Sixteen-year-old Californian sailor Abby Sunderland was reunited with her brother Saturday and defended her family against criticism that she had been too young to try to sail around the world alone.
Though saddened by the loss of her boat in a southern Indian Ocean storm, Sunderland said she isn't giving up sailing.
"I'm really disappointed that things didn't go as planned," Sunderland told reporters after coming to shore early Saturday on the French island of Reunion off of east Africa, brought by a French patrol boat.
"I knew what to do. I was well-prepared for anything that could have happened," she said, flanked by her 17-year-old brother Zac, who flew to Reunion to meet her.
Her brother took a separate boat to meet the patrol boat as it sailed into the harbor of Reunion's capital, Saint-Denis, climbing aboard and embracing her as Abby teared up.
Dream didn't sink
The accident June 10 "ended my trip but it didn't end my dream," Abby Sunderland said. She blanched and didn't answer, however, when asked whether she would try another solo circumnavigation of the globe anytime soon.
Her parents stayed in California, where her mother is soon to give birth to her eighth child.
Sunderland, whose father is a shipwright and has a yacht management company, set sail from Los Angeles County's Marina del Rey in her boat, Wild Eyes, on Jan. 23. In April she had to give up hope of becoming the youngest person to circumnavigate the globe solo, when she was forced to stop for repairs.
Then on June 10, three-story-high waves snapped her boat's mast. She was rescued two days later by a French fishing boat 2,000 miles (3,200 kilometers) west of Australia.
She described the drama of her accident and her surprise when an Australian airplane spotted her and some 40 hours later when she first caught sight of the French boat.

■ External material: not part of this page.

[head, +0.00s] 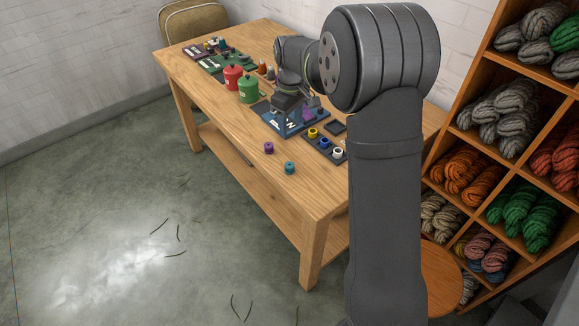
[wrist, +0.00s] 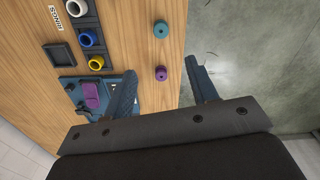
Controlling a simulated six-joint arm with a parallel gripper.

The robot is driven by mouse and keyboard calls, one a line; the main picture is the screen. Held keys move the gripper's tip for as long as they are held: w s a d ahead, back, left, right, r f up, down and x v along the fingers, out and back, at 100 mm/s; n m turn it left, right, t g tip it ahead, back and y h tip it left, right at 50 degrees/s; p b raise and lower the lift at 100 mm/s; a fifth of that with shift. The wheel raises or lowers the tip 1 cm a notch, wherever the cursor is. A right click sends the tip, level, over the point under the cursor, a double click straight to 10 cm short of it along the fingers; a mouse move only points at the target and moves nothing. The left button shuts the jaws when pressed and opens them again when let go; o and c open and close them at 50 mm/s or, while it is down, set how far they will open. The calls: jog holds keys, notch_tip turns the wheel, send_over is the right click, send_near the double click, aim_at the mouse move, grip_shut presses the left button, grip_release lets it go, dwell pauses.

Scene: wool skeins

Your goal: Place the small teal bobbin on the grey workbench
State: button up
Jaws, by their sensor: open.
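The small teal bobbin (head: 290,168) stands on the light wooden table (head: 300,195), near its front edge. It also shows at the top of the wrist view (wrist: 161,30). The only bench I see is wood-coloured, not grey. My gripper (head: 284,114) is above the blue board, farther back on the table than the teal bobbin. In the wrist view its two fingers (wrist: 160,68) are wide apart with nothing held. The teal bobbin appears beyond the fingertips, not between them.
A purple bobbin (head: 269,148) stands near the teal one. A blue board (head: 275,126) with a purple piece lies beneath my gripper. Red (head: 233,77) and green (head: 249,90) canisters stand left. The front table strip is mostly clear.

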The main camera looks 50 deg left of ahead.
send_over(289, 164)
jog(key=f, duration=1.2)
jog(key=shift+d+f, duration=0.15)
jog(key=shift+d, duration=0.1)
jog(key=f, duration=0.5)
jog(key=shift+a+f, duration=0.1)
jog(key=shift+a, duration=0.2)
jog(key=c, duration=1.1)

"The past few months have been the best of my life," she said Saturday, flanked by her brother.
"I was on an adventure. You can only plan so far," she said.
She thanked everyone who helped in the rescue, particularly the French and Australian authorities, and acknowledged "the public debate about the cost of rescues."
"I know that the USA would do the same for a citizen of any other country as these countries did for me," she said.
She said criticism of her family "is ungrounded." "They have put up with a ton of stuff to help me follow my dream," she said.
Sunderland's young age as she sailed off to her perilous journey has sparked controversy, with some observers wondering if the family isn't pandering to media attention.
Her father Laurence, reached by phone late Friday at his home in Thousand Oaks, California, told The Associated Press that the family is thrilled that Abby has arrived safely on Reunion island.
"I am absolutely totally over the moon with how quickly the plane and boat reached Abigail. I think the guys did a fantastic job with the rescue and we are so grateful to them," he said.
Eventually, Abby Sunderland said, she wants to write a book. And she definitely wants to keep sailing.
For now, though, she's most looking forward to getting home.
"I hope to have a new brother soon," she said. "And I look forward to seeing my dog."
Sunderland had spent the past 10 days on the Osiris as it returned from the Kerguelen Islands, a remote and barren patch of rocks in the ocean toward Antarctica, where she was taken briefly after the rescue.